Tuesday, December 15, 2009

How museum-going has changed

Why do I keep old newspapers and printouts around for so long that OSHA wants to declare my cubicle a disaster area? Because sometimes I refind something that sparked an interest and didn't gel for a while. Here's an NYT piece based on a writer's morning at the Louvre and some reflection on how people experience museums these days. The headline says much: "At Louvre, Many Stop to Snap but Few Stay to Focus." He goes way back, noting that before cameras people used to sketch to preserve their trips and experiences, and therefore went through museums more slowly. These days it's more like an effort to get an entire art appreciation course into a couple of hours, and most people zip right through, perhaps pausing a little longer at certain recognized masterpieces, but basically wanting to see as many things as possible in the time allotted instead of looking at anything intensely. After all, you can always buy a postcard in the museum shop if you want to study something. There's probably something to the observation, based on my recent experiences in museums.

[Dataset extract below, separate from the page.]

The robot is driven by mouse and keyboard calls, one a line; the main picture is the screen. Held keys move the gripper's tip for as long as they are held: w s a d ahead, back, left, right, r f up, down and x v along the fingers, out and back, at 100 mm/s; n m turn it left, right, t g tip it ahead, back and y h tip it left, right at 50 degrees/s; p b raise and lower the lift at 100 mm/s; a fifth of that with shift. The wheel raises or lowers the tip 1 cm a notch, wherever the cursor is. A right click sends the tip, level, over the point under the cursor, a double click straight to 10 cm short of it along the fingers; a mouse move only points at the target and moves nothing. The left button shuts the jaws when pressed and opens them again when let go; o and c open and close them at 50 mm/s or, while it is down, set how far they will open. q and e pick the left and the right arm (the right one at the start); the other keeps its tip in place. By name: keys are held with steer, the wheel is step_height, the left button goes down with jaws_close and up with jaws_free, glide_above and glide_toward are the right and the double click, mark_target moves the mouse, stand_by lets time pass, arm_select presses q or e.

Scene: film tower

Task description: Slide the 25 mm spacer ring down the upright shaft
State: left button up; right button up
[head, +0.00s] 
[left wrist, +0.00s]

It reminds me of an experience many years ago -- in 1967 -- the first summer I spent in Washington, DC. One day I spent quite a bit of time in the big art museum on the mall. As I passed him, one of the uniformed guards said to me "You never took an art appreciation class, did you?" He was right, I hadn't. He explained to me that to maintain interest in the job (he was retired army and had spent some time as an ROTC instructor at UCLA) he looked at the patterns people dispayed in looking at the pictures. He said that certain pictures were generally featured in art appreciation classes, and those who had taken them would spend time on those paintings, sometimes obviously looking at something in the corner or checking for little-seen patterns as they had been taught. He claimed he could tell from the way people looked at paintings and the features of certain paintings they focused on, whether they had taken art apprciation at Vassar, Yale, Harvard, or several other schools. And he could tell by the somewhat random things that caught my attention and made me stop a while, that I hadn't taken a formal class.

The experience struck me as an example of how an active mind could find interest and some semblance of meaning in even the most mundane and boring activities -- I suspect for most of them being a museum guard is supremely boring. But there's something to observe, something to learn, something to discover, wherever you are in life or wherever you look. You just have to be alert to it.